[Data from robot episodes]

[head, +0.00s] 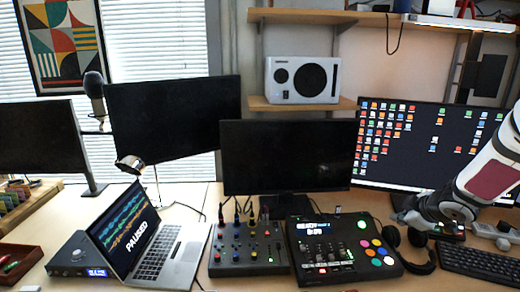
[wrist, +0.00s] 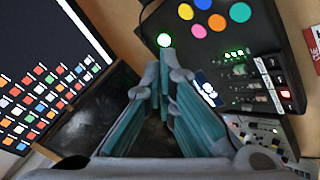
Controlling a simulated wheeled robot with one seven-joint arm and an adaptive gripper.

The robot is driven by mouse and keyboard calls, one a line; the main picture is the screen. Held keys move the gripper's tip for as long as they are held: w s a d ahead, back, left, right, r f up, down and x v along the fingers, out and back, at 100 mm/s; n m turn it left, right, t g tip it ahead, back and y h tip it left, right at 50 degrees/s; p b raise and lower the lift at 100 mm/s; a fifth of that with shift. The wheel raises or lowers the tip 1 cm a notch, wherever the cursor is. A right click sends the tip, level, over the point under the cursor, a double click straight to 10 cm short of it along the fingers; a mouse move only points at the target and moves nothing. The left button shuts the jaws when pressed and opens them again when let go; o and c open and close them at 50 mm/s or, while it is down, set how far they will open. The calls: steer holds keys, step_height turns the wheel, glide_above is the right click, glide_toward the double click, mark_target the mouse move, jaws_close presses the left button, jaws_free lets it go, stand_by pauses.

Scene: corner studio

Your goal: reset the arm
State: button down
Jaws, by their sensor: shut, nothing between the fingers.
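My arm comes in from the right of the head view. My gripper (head: 403,214) is above the desk, beside the pad controller (head: 340,250) and in front of the monitor with icons (head: 425,140). In the wrist view, my gripper (wrist: 173,68) has its teal-padded fingers together at the tips, with nothing between them. The pad controller, with its coloured round pads, also shows beyond the fingertips in the wrist view (wrist: 225,45). I cannot tell how high the gripper is above the desk.
Headphones (head: 421,262) and a keyboard (head: 482,263) lie below my arm. A mixer (head: 248,252) and an open laptop (head: 165,257) stand left of the controller. Dark monitors (head: 285,157) line the back, below a shelf with a white speaker (head: 302,79).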

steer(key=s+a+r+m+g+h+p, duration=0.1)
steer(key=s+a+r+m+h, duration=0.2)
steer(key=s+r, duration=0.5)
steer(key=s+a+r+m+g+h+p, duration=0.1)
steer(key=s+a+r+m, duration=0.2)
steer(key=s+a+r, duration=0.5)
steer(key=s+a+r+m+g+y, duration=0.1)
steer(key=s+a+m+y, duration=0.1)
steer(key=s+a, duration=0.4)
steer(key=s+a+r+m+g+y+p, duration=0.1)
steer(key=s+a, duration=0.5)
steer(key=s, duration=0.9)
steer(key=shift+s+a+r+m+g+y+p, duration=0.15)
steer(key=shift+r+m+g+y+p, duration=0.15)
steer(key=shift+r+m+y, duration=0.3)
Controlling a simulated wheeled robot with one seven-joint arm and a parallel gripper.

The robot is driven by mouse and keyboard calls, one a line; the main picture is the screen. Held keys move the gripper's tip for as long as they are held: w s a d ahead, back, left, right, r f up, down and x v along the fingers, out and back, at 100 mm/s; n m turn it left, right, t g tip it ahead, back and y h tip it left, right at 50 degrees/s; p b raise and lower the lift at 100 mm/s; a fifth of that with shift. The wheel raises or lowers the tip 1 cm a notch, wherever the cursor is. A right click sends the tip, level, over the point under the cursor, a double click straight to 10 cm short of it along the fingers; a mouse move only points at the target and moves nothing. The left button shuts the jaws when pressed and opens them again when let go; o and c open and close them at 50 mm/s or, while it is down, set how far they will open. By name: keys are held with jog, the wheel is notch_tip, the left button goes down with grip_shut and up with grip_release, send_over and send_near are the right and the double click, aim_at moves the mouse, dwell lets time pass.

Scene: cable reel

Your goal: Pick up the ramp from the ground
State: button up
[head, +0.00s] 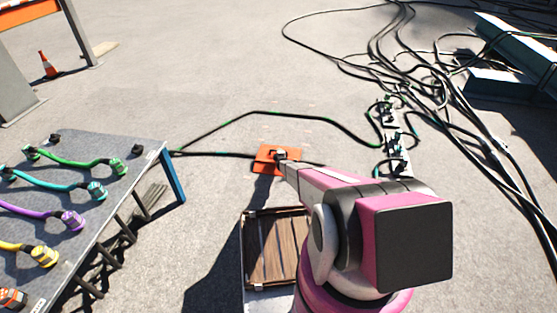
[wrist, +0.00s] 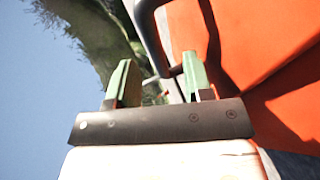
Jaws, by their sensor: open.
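The ramp, a flat orange piece (head: 264,157), lies on the grey ground near the middle of the head view. My gripper (head: 280,154) is over it and covers part of it. In the wrist view the orange surface (wrist: 265,40) fills the right side, and a dark bent handle (wrist: 143,15) stands off its edge. My gripper's two green fingers (wrist: 157,78) are apart, with the lower part of the handle showing between or just beyond them. I cannot tell whether the fingers touch it.
A grey table (head: 115,165) with several coloured cables stands at left. Black cables (head: 400,50) tangle on the ground at upper right, beside a connector strip (head: 396,150). One cable (head: 250,113) runs behind the ramp. A traffic cone (head: 48,65) stands far left.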

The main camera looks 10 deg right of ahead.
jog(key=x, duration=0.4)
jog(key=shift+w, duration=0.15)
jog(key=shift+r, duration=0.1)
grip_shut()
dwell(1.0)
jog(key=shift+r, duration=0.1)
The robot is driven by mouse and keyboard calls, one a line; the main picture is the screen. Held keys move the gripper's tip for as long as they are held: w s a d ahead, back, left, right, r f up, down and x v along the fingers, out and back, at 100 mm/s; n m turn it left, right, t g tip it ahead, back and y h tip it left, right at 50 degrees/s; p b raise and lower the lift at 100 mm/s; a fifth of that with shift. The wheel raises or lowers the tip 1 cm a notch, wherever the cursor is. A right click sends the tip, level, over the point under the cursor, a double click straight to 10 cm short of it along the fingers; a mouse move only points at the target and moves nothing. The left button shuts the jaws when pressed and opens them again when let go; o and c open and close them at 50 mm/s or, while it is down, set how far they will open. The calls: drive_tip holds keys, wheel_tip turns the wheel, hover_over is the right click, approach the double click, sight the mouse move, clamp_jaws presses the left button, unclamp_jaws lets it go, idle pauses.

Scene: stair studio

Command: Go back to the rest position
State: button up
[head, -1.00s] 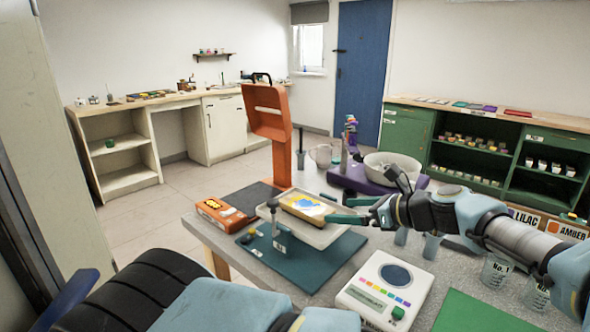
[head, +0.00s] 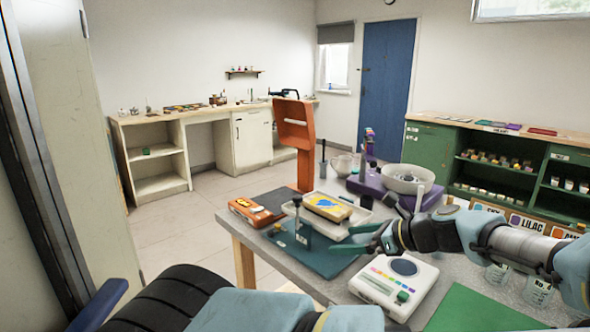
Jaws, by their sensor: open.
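My gripper (head: 352,240) is at the end of my arm, which reaches in from the right over the grey table (head: 275,262). Its two green fingers are spread apart and point left, with nothing seen between them. They are just right of and in front of a white tray (head: 318,227), above a dark teal mat (head: 312,254). Whether the fingers touch the mat cannot be told.
An orange box (head: 254,212) lies on the table's left, near an upright orange stand (head: 296,130). A white device with coloured buttons (head: 394,284) stands in front of my arm. A white bowl (head: 404,178) sits on a purple base behind it. A green sheet (head: 478,311) lies at the front right.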

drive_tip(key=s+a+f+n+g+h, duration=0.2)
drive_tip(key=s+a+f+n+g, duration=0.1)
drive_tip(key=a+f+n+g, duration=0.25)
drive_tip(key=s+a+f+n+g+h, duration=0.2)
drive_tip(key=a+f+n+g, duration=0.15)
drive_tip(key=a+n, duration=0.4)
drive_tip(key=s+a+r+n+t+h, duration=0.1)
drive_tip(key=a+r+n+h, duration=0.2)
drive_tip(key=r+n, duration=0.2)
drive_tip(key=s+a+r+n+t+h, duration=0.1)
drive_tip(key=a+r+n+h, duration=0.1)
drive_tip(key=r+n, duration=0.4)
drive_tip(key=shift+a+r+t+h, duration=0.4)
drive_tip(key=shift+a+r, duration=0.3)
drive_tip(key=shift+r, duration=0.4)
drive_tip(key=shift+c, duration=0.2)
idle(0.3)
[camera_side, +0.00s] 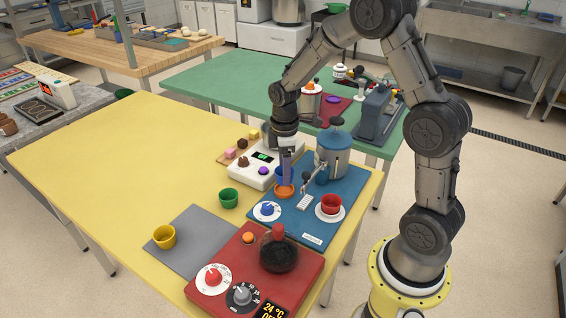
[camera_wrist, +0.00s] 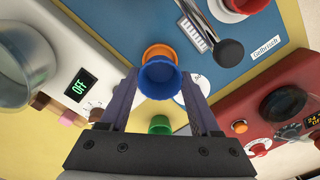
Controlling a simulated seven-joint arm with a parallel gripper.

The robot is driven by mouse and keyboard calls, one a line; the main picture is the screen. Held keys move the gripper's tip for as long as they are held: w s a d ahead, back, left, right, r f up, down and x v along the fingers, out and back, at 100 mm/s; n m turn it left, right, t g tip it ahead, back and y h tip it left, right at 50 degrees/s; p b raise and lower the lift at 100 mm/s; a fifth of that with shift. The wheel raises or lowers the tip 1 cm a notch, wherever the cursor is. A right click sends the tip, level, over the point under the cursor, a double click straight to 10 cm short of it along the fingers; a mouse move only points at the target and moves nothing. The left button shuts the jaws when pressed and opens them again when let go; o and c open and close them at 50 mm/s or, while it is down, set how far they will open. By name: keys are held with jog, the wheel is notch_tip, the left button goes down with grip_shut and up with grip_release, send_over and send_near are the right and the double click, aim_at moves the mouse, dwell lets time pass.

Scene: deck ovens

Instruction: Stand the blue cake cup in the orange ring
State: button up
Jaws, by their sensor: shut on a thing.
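The blue cake cup (camera_wrist: 160,80) is between the fingertips of my gripper (camera_wrist: 158,88) in the wrist view, its open top facing the camera. My gripper (camera_side: 286,168) is shut on it, pointing down in the side view; the cup (camera_side: 279,175) is partly hidden behind the fingers there. The orange ring (camera_side: 284,191) lies on the blue mat just below the cup. In the wrist view the ring (camera_wrist: 158,49) shows as an arc beyond the cup, which covers its near part. I cannot tell whether the cup's base touches the ring.
A white box with an OFF display (camera_side: 244,178) stands close left. A green cup (camera_side: 228,198) stands nearby. The yellow table's left is clear.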

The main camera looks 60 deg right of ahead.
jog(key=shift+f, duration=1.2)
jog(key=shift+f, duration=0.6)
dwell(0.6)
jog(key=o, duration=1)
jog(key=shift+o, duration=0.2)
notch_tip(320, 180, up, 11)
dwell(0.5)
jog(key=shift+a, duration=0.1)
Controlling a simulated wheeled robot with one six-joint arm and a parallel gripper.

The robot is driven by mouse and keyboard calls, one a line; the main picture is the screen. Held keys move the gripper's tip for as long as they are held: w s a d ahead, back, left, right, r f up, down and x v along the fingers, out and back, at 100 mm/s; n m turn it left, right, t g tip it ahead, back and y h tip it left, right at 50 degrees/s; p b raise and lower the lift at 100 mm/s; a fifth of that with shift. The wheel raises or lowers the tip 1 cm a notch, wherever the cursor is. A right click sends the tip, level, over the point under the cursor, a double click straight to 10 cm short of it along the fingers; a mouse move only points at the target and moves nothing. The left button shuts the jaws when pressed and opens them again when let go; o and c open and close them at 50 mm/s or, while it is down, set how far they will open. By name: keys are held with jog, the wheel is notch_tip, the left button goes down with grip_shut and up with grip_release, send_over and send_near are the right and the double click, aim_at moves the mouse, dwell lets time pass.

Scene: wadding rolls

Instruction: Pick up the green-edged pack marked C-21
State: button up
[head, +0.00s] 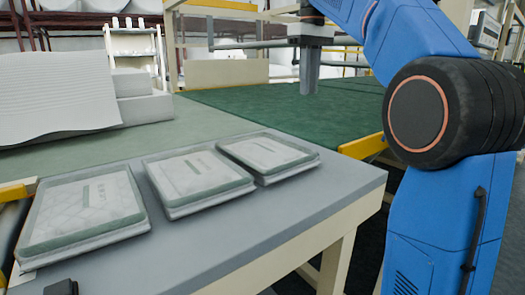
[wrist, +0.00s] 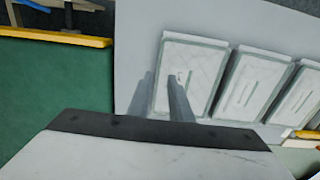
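Each has a small printed marking, too small to read, so I cannot tell which is C-21. My gripper (head: 309,85) hangs in the air beyond the table, fingers down and empty. In the wrist view my gripper (wrist: 161,82) shows two fingers apart, overlapping the view of the nearest pack (wrist: 192,72). The other packs (wrist: 247,84) (wrist: 301,98) lie to its right.
The grey table (head: 225,240) has bare room along its front edge. A green surface (head: 240,112) stretches behind it. White wadding (head: 55,95) stands at the back left. A yellow bar (head: 363,146) lies beyond the table's right end.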

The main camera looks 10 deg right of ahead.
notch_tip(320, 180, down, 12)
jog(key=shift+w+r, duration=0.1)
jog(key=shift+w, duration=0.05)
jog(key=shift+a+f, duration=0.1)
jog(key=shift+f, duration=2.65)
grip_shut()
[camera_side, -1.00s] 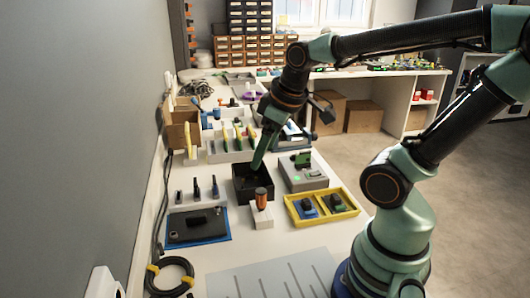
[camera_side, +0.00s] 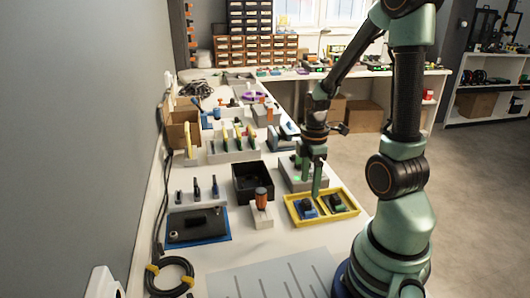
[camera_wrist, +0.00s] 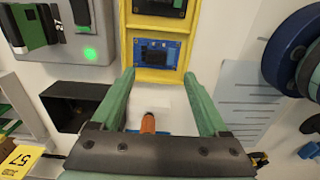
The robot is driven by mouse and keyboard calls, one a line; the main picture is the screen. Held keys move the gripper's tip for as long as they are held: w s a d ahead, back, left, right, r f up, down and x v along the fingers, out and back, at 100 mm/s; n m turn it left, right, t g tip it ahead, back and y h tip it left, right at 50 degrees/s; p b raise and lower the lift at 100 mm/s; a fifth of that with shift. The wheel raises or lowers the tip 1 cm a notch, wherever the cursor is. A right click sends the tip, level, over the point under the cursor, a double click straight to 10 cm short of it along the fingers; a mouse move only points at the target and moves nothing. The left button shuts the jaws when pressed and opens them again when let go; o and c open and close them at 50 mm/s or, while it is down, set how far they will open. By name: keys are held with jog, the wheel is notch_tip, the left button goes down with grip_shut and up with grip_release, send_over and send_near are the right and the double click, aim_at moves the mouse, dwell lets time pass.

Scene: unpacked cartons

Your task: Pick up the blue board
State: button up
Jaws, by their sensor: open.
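The blue board (camera_side: 308,208) carries a black part and lies in the left compartment of a yellow tray (camera_side: 292,217). In the wrist view the blue board (camera_wrist: 170,57) shows just ahead of my fingertips, inside the yellow frame (camera_wrist: 125,50). My gripper (camera_side: 311,187) is over the tray, pointing down, with its green fingers apart and nothing between the tips. In the wrist view my gripper (camera_wrist: 159,74) has the board's width roughly between its fingers; the height gap is hard to tell.
A green board (camera_side: 338,203) lies in the right compartment. A grey fixture with a green light (camera_wrist: 90,53) is close beside the tray. A black bin (camera_side: 253,184) and an orange-handled tool (camera_side: 261,196) in a white block stand to the left.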

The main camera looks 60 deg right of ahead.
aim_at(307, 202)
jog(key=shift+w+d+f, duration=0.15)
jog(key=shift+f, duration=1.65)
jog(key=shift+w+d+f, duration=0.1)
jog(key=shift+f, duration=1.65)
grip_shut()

• Your task
Output exactly one stretch of the listing: from the line containing "Scene: corner studio" through the line containing "State: button down", both end lines included.

• Exercise response
Scene: corner studio

Your goal: reset the arm
State: button down

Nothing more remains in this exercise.